23 June 2006

Open Source History and Wikipedia

At times it seems that discussions about Wikipedia generate more heat than light. Even the supposedly objective comparison of Wikipedia and Encyclopedia Britannica made by Nature has descended into an ugly scholars' brawl. So it is something of a surprise - and a blissfully pleasant one at that - to come across a discussion of Wikipedia that is insightful, fair, well-written and downright fascinating.

The essay in question is called "Can History be Open Source? Wikipedia and the Future of the Past", and it's written by Roy Rosenzweig, Professor of History and New Media at George Mason University.

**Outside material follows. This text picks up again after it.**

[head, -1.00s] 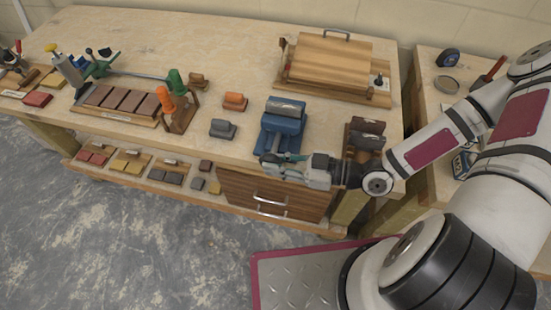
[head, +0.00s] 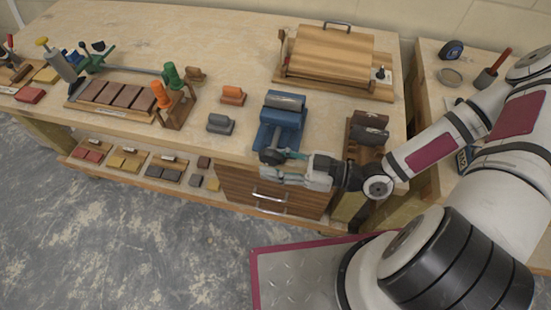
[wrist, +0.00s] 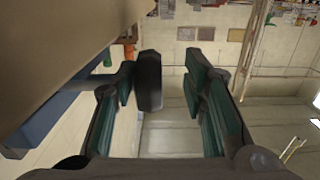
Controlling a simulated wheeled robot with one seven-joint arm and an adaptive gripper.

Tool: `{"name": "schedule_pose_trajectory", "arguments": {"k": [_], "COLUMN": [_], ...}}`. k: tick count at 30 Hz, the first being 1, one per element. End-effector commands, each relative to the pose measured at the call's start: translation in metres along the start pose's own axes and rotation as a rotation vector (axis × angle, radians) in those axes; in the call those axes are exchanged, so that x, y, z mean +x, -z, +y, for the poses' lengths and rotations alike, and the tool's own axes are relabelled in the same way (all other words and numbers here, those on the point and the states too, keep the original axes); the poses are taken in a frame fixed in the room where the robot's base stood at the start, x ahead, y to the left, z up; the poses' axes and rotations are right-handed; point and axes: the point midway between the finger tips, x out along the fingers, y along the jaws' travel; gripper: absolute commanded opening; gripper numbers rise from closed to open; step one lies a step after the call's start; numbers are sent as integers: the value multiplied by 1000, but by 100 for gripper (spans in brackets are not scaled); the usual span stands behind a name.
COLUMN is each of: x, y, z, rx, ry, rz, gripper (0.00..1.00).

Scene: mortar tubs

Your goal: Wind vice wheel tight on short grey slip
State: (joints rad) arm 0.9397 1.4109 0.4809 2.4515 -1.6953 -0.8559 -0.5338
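The blue vice (head: 279,127) stands at the front edge of the bench. A grey slip (head: 285,101) lies across the top of its jaws; whether it is clamped firmly I cannot tell. The dark vice wheel (head: 271,157) faces the front edge. My gripper (head: 280,166) is at the wheel, in front of the bench edge. In the wrist view my gripper (wrist: 168,95) is open, with green-padded fingers either side of the wheel (wrist: 150,80). The wheel is nearer the left finger, with a visible gap to the right finger.
A grey block (head: 220,123) and an orange block (head: 233,95) stand left of the vice. A rack with dark rolls (head: 368,135) is close on the right. A wooden press (head: 330,60) is behind. A drawer unit (head: 270,193) sits below the gripper.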

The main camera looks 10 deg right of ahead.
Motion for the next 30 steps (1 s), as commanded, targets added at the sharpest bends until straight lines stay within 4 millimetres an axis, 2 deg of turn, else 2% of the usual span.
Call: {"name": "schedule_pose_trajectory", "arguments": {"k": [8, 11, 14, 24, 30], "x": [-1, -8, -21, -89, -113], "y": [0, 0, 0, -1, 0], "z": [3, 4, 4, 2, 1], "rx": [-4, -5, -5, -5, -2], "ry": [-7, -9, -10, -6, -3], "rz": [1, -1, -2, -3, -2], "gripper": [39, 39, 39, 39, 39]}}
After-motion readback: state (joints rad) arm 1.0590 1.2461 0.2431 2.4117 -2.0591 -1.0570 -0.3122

The essay is long, but it is well-worth reading all the way through its detailed comparison of Wikipedia and conventional reference works (there's a fine summary at the The Institute for the Future of the Book if you really need it). One of its shrewdest observations is the following:

Overall, writing is the Achilles’ heel of Wikipedia. Committees rarely write well, and Wikipedia entries often have a choppy quality that results from the stringing together of sentences or paragraphs written by different people. Some Wikipedians contribute their services as editors and polish the prose of different articles. But they seem less numerous than other types of volunteers. Few truly gifted writers volunteer for Wikipedia.

This piece stands as simply the best writing on Wikipedia yet. (Via Openpedia.org.)